Sunday, Dec 17, 2017 | Last Update : 02:09 AM IST

FRDI bill won’t hurt depositors, claims Finance Ministry

THE ASIAN AGE. | PAWAN BALI
Published : Dec 8, 2017, 2:19 am IST
Updated : Dec 8, 2017, 2:22 am IST

The bill was presented in Lok Sabha in August before it was referred to a joint committee of Parliament.

The finance ministry said that the bill is far more depositor-friendly than in many other countries which provide for statutory bail-in without consent of creditors and depositors.
 The finance ministry said that the bill is far more depositor-friendly than in many other countries which provide for statutory bail-in without consent of creditors and depositors.

New Delhi: To quell growing fears and apprehension that the Financial Resolution and Deposit Insurance Bill, 2017, (FRDI) may result in people losing their hard-earned savings in case of a bank’s failure, the finance ministry on Thursday said that the bill as introduced in Parliament does not “adversely” modify the current protections for depositors.

“The government’s implicit guarantee for public sector banks remains unaffected,” the finance ministry said in a statement.

The bill has caused alarm over a “bail-in” provision which, some analysts say, may mean that creditors and depositors, which include common account holders, have to absorb losses in case of a bank’s failure.

Under a bail-in, troubled banks issue ties in lieu of the money deposited. In the past, in several countries, bail-in efforts have largely worked against depositors. In Cyprus, for example, depositors lost almost 50 per cent of their savings when a bail-in was implemented.

The bill was presented in Lok Sabha in August before it was referred to a joint committee of Parliament.

Critics say the bill is anti-poor and aimed at minimising the losses of failing financial institutions. They say the law will put common people’s money in jeopardy.

The government dismissed these apprehensions and said that the bill does not propose to limit the scope of powers for the government to extend financing and resolution support to banks, including public sector banks.

“The provisions contained in the FRDI bill, as introduced in the Parliament, do not modify present protections to the depositors adversely at all. They provide additional protections to the depositors in a more transparent manner,” the ministry said in a statement.

The ministry’s clarification came on a day when an online petition, started by Mumbai-based Shilpa Shree, against the bill received  more than 40,000 signatures in just 24 hours. The petition, filed on change.org, calls for support against the proposed law.

Currently, under the Deposit Insurance and Credit Guarantee Corporation Act, 1961, a maximum of Rs 1 lakh of every depositor in banks is insured  in case a bank goes bust.

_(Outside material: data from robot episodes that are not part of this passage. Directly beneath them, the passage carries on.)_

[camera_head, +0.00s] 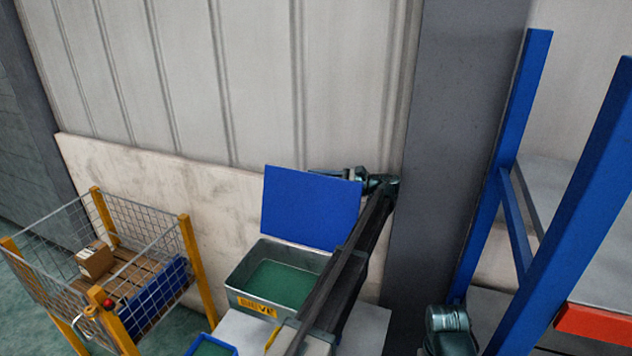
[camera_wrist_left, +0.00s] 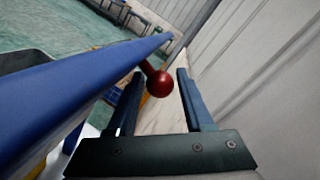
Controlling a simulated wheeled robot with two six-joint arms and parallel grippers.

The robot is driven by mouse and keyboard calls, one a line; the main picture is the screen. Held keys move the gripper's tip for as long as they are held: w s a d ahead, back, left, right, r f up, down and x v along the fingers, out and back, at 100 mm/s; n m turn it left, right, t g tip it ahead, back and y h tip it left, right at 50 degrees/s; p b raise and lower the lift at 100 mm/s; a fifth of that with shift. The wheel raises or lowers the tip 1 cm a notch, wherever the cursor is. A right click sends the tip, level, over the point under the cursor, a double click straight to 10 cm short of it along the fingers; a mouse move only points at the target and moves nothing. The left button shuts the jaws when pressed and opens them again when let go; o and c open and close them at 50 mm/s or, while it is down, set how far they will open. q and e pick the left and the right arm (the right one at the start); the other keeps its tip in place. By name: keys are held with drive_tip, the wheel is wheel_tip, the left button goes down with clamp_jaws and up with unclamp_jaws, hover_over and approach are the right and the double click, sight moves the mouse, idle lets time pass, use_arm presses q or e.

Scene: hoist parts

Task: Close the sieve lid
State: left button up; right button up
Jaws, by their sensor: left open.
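The sieve is a grey metal box (camera_head: 240,300) with a green inside and a yellow label. Its blue lid (camera_head: 308,210) stands raised at the back, open. In the left wrist view the lid (camera_wrist_left: 70,90) crosses from the left, and a red ball knob (camera_wrist_left: 159,83) sticks out from it on a short stem. My left gripper (camera_head: 322,173) is behind the lid's top edge, its tips partly hidden. In the left wrist view the gripper (camera_wrist_left: 158,98) is open, with the knob showing between its fingers; contact cannot be told. My right gripper is not in view.
The sieve stands on a pale table (camera_head: 240,332). A mesh cage with yellow posts (camera_head: 190,255) is at left, holding a cardboard box (camera_head: 94,261). A grey pillar (camera_head: 455,130) and a blue rack (camera_head: 575,200) stand at right. A panelled wall (camera_head: 240,80) is close behind.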

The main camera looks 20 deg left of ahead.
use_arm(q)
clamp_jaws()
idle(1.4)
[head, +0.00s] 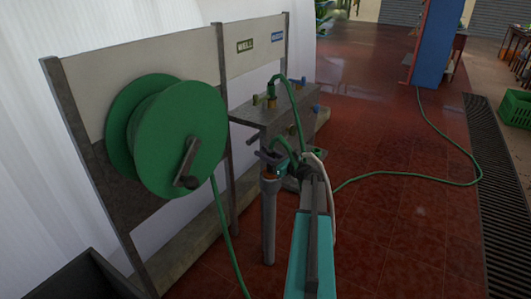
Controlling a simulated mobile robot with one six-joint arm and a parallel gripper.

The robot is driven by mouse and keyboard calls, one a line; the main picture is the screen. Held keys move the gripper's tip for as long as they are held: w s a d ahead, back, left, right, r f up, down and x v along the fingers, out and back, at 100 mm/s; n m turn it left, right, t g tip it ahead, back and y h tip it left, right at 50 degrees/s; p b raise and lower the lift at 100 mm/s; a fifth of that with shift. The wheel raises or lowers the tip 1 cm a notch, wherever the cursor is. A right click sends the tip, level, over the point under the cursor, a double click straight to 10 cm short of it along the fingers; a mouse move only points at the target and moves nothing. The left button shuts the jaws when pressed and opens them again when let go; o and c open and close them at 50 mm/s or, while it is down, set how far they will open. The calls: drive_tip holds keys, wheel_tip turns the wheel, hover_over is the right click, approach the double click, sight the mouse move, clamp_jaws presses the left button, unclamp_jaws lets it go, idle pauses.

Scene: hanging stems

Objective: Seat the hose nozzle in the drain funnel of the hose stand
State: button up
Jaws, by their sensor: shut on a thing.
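The hose stand (290,118) is a grey bench against the panel, with taps and green hose on it. A grey upright pipe (268,222) stands in front of it; its top, where the drain funnel appears to be, is partly covered. My gripper (269,160) is right above the pipe top, reached by my teal arm from the bottom. It is shut on the hose nozzle, which is small and mostly hidden by the jaws. A green hose loops up behind my gripper. I cannot tell whether the nozzle touches the funnel or is inside it.
A green hose reel (180,135) with a crank is mounted left of the stand. Signs (245,46) hang on the panel. A green hose (400,178) runs over the red tiles to a blue post (436,45).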

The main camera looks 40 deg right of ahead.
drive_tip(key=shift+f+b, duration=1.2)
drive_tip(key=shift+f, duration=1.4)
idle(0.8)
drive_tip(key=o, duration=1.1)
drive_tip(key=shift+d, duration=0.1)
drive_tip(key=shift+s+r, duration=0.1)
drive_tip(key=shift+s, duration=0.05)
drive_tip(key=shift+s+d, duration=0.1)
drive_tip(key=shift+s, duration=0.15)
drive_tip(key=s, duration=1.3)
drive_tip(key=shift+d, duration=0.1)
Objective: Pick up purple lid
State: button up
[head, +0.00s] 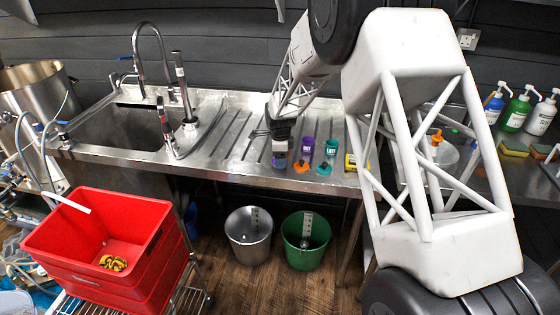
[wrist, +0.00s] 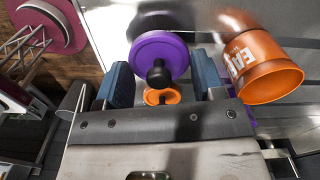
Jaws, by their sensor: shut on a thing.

The FRDI proposes a “resolution corporation” which, in association with a regulator, will determine the amount of money of depositors to be insured in case a bank fails.

The bill says that the provision of bail-in will not be applicable on “any liability owed by a specified service provider to the depositors to the extent such deposits are covered by deposit insurance”.

The finance ministry said that the bill is far more depositor-friendly than in many other countries which provide for statutory bail-in without consent of creditors and depositors.

“Indian Banks have adequate capital and are also under prudent regulation and supervision to ensure safety and soundness, as well as systemic stability. The existing laws ensure the integrity, security and safety of the banking system,” said the ministry.

“The bill ensures that, in the rare event of failure of a financial service provider, there is a system of quick, orderly and efficient resolution in favour of depositors,” added the ministry.